WORK TO DO — Which lines in the material below contain the word "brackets"? Copy each of them.

Records excerpted from a collection —
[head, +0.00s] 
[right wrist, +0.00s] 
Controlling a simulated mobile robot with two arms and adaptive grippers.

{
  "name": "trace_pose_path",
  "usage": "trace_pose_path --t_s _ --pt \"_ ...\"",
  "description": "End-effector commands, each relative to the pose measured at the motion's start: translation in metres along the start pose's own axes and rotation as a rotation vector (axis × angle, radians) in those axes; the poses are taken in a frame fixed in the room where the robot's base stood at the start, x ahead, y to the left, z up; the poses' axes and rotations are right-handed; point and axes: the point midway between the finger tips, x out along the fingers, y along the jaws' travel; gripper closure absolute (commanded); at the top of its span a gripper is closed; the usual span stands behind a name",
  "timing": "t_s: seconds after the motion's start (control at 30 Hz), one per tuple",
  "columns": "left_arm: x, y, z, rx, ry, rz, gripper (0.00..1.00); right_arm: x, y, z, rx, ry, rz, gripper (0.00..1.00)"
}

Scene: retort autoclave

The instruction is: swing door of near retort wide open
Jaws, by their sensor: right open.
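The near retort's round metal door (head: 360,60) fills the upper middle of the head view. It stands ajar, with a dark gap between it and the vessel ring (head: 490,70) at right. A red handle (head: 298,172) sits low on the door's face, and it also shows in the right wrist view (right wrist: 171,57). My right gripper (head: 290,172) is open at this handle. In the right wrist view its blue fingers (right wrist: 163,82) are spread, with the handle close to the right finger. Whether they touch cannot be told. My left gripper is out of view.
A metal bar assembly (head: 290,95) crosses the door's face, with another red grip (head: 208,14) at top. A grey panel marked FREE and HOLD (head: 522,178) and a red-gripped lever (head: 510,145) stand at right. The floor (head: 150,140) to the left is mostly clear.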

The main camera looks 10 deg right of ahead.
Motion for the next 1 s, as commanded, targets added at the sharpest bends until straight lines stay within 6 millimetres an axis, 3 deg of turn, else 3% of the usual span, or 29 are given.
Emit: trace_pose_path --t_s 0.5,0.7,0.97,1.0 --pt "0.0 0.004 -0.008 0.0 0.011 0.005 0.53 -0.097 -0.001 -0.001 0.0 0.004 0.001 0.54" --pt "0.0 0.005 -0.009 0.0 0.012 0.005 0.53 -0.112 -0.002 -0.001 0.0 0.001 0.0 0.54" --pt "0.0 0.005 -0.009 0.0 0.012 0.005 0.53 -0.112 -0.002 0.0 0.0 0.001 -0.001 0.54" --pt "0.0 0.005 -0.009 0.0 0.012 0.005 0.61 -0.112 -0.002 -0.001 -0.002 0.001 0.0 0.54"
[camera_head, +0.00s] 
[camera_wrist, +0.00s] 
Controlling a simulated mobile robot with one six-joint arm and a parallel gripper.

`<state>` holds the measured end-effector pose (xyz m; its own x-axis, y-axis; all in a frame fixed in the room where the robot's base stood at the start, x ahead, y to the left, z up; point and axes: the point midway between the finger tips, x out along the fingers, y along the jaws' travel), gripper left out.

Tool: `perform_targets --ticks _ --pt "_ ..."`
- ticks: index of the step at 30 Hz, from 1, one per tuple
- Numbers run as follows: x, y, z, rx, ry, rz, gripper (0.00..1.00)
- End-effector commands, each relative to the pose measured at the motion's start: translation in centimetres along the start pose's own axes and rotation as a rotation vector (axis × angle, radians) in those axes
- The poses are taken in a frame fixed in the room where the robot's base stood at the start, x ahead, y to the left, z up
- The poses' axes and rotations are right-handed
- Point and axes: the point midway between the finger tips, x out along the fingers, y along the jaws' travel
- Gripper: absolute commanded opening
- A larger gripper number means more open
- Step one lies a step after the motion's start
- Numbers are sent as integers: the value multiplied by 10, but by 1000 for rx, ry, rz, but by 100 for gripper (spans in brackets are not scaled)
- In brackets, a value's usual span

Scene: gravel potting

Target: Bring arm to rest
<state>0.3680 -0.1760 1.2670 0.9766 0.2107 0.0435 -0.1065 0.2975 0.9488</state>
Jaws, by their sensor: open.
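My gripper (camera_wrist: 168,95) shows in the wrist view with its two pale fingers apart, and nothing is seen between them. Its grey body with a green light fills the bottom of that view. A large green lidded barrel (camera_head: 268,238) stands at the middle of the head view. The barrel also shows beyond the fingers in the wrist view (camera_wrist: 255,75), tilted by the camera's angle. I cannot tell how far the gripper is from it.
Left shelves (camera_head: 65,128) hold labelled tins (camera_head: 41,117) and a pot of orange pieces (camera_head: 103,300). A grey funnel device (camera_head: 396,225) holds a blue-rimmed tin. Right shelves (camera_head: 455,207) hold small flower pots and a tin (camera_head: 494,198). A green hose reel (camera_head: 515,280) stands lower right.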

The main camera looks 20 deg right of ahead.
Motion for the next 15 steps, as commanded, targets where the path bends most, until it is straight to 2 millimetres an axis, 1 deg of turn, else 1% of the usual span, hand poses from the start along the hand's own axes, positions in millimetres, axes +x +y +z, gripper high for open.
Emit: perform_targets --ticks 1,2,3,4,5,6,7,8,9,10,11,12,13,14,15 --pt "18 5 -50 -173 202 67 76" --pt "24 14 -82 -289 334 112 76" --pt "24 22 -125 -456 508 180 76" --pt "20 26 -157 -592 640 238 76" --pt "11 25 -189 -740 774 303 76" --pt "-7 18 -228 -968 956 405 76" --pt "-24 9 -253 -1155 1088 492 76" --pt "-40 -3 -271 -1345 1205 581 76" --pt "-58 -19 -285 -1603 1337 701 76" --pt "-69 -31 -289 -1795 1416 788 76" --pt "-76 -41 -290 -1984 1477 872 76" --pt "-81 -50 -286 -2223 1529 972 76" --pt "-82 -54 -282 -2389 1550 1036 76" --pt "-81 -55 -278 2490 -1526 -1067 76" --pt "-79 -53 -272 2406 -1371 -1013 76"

OUTPUT FOR THIS EXERCISE —
- Numbers are sent as integers: the value multiplied by 10, but by 1000 for rx, ry, rz, but by 100 for gripper (spans in brackets are not scaled)
- In brackets, a value's usual span

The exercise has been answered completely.